# Exercise data
•••••

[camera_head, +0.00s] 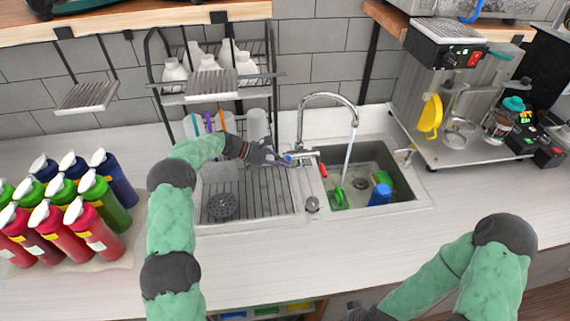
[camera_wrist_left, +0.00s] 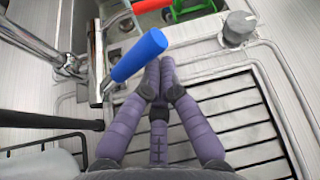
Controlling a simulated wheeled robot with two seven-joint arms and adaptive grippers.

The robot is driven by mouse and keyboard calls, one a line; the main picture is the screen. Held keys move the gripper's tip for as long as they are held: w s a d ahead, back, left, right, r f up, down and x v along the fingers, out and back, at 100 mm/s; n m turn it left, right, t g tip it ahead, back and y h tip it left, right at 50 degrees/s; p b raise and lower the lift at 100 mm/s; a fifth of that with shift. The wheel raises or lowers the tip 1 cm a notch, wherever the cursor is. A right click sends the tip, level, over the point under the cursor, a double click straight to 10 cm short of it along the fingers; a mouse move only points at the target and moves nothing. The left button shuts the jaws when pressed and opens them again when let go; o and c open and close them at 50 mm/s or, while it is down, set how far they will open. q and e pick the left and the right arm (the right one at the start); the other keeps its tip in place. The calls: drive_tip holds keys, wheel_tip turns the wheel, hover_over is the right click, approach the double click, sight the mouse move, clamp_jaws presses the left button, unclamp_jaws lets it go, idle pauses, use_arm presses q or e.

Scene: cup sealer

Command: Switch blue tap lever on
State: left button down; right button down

•••••

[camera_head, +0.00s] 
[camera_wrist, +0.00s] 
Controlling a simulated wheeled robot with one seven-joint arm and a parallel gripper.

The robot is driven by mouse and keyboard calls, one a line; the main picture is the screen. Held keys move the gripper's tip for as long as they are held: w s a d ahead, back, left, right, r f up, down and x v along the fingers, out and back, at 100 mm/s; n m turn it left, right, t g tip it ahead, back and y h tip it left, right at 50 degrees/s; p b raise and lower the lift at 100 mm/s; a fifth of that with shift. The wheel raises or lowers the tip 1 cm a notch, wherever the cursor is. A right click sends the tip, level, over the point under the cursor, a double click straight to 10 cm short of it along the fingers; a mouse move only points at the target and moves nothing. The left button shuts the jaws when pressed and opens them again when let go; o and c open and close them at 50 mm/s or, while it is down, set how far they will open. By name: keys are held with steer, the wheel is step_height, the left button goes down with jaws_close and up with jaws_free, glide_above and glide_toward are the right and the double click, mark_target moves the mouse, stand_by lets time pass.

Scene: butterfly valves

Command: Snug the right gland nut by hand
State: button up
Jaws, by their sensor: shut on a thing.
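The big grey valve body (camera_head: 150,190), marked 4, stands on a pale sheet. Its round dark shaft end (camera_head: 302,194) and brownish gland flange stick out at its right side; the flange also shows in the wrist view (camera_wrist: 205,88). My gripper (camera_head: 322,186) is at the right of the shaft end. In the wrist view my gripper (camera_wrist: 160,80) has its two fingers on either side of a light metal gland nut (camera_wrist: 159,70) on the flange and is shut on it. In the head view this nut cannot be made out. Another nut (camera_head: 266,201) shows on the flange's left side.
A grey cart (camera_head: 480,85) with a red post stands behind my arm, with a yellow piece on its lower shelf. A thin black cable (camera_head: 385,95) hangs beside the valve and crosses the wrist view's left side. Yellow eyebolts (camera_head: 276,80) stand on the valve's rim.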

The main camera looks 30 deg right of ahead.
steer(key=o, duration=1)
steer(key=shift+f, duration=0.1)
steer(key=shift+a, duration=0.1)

•••••

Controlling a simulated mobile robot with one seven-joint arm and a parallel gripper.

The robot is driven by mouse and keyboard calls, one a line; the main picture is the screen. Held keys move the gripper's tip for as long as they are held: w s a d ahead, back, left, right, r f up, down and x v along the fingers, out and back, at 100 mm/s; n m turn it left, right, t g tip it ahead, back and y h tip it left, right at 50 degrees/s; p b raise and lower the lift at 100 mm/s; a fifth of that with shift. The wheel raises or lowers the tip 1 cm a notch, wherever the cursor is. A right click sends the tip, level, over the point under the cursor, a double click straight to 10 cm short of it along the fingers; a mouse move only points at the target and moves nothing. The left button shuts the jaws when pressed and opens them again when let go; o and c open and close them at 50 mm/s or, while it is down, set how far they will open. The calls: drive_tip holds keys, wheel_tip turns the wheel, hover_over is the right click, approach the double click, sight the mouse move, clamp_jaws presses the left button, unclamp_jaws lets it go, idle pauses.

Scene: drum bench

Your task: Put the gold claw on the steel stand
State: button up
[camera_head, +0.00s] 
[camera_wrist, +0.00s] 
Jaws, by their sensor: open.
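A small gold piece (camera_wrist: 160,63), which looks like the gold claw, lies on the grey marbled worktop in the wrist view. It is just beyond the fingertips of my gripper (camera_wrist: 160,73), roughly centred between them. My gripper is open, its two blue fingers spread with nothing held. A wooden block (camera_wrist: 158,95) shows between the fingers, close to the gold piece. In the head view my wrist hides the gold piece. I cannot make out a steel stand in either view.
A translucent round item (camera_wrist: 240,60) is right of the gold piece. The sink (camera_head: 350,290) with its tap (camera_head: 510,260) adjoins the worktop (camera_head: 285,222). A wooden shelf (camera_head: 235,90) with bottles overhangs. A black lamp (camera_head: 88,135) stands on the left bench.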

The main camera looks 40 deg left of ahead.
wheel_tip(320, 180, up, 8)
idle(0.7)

•••••

# Short problem
Pick out the lines above containing the word "simulated", then copy them.

# Exercise answer
Controlling a simulated wheeled robot with two seven-joint arms and adaptive grippers.
Controlling a simulated wheeled robot with one seven-joint arm and a parallel gripper.
Controlling a simulated mobile robot with one seven-joint arm and a parallel gripper.

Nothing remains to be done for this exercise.